Taking care of our environment, of nature, is a lesson I learned as a child. Adults must make it a “top 5” issue when they enter the voting booth, as Natives Outdoors CEO, Dr. Len Necefer recently detailed in his heart-wrenching piece, “America is Out of Environmental Ideas”. Sadly, climate change currently barely cracks the top 10 of “Issues Americans vote on” and other aspects of our environment such as air, land, wildlife, water don’t make it on voter’s radar.
Democracy
What is arguably the most effective solution to these environmental challenges we face? Democracy!
If we hope to protect the things we care about (and remember, hope is an action)—nature (public lands), wildlife, clean air and water, a stable climate—we probably need to open our apertures. In other words, we need to rethink how we can be most effective to drive change, which meets ACES’ mission.
For example, ACES’ Tomorrow’s Voices program provides a college credit course for local high school students as they explore the cutting-edge intersection of social justice, democracy and environmental issues while discovering the power of their own civic voices. In other words, now that a student has all this knowledge (and power), what are they going to do with their one precious voice on this one precious earth? Can they make society better or help their neighbor? These are questions we must all be asking ourselves daily, no matter your age.

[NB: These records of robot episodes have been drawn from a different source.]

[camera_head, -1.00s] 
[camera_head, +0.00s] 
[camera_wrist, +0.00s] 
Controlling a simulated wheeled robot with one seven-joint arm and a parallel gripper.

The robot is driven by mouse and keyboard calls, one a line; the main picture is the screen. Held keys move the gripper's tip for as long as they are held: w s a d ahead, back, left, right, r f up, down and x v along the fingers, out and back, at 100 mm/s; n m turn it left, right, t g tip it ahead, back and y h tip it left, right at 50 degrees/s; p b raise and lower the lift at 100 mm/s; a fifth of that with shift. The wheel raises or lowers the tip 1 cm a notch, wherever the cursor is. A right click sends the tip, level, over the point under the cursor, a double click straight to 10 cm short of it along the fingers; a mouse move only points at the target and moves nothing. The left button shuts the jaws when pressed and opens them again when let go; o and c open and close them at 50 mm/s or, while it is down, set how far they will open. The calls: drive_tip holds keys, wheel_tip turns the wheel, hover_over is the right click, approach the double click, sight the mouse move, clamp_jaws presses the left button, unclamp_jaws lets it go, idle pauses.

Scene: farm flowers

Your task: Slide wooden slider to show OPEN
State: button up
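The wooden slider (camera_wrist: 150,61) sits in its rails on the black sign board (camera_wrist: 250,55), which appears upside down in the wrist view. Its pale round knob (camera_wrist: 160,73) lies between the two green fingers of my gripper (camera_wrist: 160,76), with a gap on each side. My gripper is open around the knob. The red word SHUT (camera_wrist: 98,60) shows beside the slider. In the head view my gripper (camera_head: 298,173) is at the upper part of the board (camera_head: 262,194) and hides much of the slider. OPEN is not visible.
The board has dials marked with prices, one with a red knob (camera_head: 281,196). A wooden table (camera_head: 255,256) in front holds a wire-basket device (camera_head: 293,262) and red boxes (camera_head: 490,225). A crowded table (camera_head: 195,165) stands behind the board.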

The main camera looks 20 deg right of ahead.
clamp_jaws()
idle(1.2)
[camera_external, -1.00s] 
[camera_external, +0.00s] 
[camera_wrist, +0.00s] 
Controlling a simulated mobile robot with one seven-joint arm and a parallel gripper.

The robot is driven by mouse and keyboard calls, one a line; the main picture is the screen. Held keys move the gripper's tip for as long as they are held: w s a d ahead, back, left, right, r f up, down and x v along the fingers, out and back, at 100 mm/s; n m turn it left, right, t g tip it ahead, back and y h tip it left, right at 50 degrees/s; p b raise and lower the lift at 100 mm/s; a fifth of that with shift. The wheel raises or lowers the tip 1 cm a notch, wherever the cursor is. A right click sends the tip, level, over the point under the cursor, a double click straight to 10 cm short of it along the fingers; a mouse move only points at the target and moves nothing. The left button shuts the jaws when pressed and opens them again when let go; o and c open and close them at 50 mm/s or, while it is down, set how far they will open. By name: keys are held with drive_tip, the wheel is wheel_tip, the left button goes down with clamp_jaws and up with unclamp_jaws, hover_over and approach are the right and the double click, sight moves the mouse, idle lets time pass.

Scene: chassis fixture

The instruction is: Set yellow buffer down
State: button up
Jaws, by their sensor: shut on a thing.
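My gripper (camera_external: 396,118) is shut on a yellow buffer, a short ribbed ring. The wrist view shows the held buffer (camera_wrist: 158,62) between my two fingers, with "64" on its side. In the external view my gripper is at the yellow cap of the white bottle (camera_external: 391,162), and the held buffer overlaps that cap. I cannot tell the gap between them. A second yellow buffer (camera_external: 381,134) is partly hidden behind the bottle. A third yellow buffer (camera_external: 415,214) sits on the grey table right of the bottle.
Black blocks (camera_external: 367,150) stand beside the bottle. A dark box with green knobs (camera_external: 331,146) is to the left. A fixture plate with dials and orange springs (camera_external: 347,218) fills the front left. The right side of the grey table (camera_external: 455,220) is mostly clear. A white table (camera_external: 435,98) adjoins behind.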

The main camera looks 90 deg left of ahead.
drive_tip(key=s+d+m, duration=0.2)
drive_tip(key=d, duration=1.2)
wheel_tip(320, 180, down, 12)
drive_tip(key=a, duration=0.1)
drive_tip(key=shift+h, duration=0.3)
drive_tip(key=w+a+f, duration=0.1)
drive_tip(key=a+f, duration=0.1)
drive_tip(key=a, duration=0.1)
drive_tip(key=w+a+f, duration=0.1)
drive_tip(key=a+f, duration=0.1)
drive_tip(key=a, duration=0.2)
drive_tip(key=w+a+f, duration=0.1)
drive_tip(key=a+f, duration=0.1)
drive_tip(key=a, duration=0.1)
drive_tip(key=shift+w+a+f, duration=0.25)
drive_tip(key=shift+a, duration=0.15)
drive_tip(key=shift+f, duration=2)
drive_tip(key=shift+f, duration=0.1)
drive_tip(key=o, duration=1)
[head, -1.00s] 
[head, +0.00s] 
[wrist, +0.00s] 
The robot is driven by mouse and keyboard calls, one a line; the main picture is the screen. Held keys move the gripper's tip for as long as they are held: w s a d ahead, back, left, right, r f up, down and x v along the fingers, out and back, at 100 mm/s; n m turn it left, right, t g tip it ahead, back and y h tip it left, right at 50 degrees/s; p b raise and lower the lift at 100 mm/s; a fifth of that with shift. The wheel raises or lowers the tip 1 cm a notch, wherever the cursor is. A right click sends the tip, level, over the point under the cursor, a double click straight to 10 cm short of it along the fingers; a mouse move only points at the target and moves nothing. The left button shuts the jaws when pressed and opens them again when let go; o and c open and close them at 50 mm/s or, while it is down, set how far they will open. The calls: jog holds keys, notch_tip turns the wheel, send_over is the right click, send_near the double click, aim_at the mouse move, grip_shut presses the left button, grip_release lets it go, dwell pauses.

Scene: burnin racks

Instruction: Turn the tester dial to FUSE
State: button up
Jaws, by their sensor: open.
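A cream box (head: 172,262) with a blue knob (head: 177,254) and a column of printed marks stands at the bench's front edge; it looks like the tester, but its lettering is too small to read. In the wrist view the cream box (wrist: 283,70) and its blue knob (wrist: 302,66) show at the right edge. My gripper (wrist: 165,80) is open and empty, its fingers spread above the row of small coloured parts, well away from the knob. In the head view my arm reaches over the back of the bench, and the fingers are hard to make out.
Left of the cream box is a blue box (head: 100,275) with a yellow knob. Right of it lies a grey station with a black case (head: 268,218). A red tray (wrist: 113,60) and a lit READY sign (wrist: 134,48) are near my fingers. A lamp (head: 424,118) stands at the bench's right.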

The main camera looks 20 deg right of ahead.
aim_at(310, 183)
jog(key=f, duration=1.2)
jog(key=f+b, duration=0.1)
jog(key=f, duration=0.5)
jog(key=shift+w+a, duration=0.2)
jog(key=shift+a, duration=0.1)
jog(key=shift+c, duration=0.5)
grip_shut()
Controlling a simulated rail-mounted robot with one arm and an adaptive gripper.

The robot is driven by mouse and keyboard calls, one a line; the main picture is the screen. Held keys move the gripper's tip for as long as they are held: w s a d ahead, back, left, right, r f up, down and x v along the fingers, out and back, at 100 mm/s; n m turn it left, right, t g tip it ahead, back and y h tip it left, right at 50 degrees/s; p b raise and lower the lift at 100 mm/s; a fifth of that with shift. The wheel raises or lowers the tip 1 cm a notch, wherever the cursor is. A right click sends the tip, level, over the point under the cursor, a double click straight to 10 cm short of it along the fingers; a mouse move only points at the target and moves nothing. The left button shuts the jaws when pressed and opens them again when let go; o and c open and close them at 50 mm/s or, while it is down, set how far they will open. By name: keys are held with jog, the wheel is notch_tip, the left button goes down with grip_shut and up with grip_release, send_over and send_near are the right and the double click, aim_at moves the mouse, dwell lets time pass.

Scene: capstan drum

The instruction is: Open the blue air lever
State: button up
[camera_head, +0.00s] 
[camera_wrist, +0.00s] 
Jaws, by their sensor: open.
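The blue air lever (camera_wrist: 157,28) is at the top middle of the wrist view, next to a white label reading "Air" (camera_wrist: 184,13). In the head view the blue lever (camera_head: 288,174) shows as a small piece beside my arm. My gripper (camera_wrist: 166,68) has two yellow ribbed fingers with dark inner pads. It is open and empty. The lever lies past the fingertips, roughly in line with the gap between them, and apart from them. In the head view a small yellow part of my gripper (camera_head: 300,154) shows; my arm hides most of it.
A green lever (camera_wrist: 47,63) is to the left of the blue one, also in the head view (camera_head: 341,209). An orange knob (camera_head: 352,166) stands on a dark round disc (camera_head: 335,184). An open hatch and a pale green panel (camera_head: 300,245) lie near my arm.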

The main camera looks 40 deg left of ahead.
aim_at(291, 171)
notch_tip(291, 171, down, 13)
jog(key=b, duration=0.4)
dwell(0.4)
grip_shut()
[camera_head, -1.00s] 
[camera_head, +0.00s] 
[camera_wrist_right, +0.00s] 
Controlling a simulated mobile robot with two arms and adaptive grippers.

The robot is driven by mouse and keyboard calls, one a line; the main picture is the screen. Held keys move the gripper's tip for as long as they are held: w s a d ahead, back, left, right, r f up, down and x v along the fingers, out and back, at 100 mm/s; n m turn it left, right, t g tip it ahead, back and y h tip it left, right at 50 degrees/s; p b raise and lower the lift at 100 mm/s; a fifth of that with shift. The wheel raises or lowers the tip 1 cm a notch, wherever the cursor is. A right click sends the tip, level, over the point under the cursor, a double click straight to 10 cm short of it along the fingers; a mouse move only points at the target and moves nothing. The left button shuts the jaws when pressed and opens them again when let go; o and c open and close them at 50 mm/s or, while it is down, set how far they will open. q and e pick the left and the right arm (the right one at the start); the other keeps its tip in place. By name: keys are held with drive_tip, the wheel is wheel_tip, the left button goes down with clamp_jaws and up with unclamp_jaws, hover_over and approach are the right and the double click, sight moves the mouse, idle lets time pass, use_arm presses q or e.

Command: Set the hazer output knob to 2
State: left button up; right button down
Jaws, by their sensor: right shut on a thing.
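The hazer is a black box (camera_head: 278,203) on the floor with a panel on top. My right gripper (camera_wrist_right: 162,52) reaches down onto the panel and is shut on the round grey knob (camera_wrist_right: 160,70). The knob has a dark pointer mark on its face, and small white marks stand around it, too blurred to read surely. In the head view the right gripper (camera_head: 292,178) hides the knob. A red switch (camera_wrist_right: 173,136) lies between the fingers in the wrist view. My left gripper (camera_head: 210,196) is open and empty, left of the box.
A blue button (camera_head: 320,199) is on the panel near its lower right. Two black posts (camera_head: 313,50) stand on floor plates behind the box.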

ACES’ leverage comes not only from of our science and education programs, but also from our influence on visitors to our community, accomplished by our naturalists, educators, interns, agriculture staff, scholars in residence, and guest lecturers.
People often say they feel powerless today. But you can affect change! What levers do you have? What actions are you going to take to protect what you love? This is not a partisan question because democracy and nature are not partisan.
You can support not only ACES, but also some of the leading organizations working in a nonpartisan or bipartisan way on what are generally considered sensible governance, much of which is tied to simple constitutional law. This includes organizations like Issue One and Democracy Forward. ACES supports the work of organizations like The Wilderness Society, working to protect our public lands, as well as the League of Conservation Voters, Earthjustice, and Natural Resources Defense Council. You can too.
You can use your own influence in your family, life and business to advocate for stable and democratic governance—because without that, our natural environment is in peril.
None of this is partisan or political. None of this is pessimistic (as they say, a pessimist is just an optimist with more information). I acknowledge that much of this is difficult: it requires action, showing up, working hard…so it goes with all things of import in the world.
As I reminisce on the life lessons from my youth of protecting nature and participating in our democracy, I feel the urgency of now, this moment in time. I hope you feel it too.